Imagine going through the stress of a DOL investigation, being ordered to pay out nearly $200,000 and then finding out you have to tell every new hire you plan to bring on about the ordeal.
That’s the nightmare situation a restaurant with locations in both Ohio and West Virginia faced following a DOL investigation.
Back pay plus …
In 2016, the DOL investigated Tampico Restaurant and uncovered a slew of pay issues, including:
- tipped workers were required to contribute to illegal tip pools
- kitchen staff made subminimum wage, and
- accurate records weren’t kept.
The DOL came down on the restaurant in the usual manner.

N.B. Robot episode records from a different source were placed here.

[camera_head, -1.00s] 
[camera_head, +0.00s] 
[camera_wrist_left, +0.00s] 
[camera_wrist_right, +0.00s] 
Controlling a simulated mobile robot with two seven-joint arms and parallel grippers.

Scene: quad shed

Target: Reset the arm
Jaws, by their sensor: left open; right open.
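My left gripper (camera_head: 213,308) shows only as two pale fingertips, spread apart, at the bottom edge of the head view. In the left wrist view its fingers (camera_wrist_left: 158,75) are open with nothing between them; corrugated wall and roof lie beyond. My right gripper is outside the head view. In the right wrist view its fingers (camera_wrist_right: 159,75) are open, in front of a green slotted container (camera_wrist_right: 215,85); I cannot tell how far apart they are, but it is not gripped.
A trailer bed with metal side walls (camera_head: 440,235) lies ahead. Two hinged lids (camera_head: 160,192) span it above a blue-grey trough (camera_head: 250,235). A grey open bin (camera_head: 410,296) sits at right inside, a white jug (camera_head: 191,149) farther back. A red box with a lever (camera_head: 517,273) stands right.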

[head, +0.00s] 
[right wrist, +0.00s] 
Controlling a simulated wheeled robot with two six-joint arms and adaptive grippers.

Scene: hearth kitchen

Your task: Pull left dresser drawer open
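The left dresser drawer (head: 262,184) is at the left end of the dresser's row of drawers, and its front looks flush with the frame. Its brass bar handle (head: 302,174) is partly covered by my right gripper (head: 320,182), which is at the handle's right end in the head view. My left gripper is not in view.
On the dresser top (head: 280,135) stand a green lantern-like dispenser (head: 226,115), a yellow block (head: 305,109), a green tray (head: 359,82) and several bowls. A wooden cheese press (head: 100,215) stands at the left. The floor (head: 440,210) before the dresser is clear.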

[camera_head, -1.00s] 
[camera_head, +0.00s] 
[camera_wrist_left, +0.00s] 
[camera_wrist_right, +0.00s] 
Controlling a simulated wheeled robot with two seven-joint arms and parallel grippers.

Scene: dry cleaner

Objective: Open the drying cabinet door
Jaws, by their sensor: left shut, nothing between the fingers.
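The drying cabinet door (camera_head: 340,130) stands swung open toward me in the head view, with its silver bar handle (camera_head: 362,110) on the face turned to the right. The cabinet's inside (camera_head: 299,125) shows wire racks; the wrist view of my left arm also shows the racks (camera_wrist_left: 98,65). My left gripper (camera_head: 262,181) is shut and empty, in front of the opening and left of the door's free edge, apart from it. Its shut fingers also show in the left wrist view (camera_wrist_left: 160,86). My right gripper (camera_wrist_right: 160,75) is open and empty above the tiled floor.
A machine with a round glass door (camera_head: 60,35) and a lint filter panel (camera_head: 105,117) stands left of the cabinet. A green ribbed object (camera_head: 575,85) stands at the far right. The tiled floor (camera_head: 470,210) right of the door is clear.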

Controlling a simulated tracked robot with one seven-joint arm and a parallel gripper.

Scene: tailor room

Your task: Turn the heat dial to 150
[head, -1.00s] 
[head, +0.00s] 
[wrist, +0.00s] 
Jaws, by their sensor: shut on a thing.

The agency ordered Tampico to provide $190,000 to the employees in back pay and offer training to managers on the ins and outs of the FLSA.
But it also added a more creative – and potentially far-reaching – penalty: It required the company to provide a copy of the investigation decision, including all evidence against the company, to each and every new hire through Feb. 2017.
Beyond standard penalties
No doubt, having to fork over money for FLSA violations hurts. But having to tell every hire about the issues that brought the DOL to your door in the first place could be more damaging in the long run.
After all, top candidates are likely to head for the hills after reading detailed info about FLSA violations.
And this isn’t the first time the DOL has shown its creativity with penalties. Last year, an FLSA violator was ordered to hire independent consultants to report back to the DOL on the company’s pay practices.
To avoid one of the DOL’s creative punishments, carefully track and document all employee records. Even if a mistake happens, this shows the feds you acted in good faith.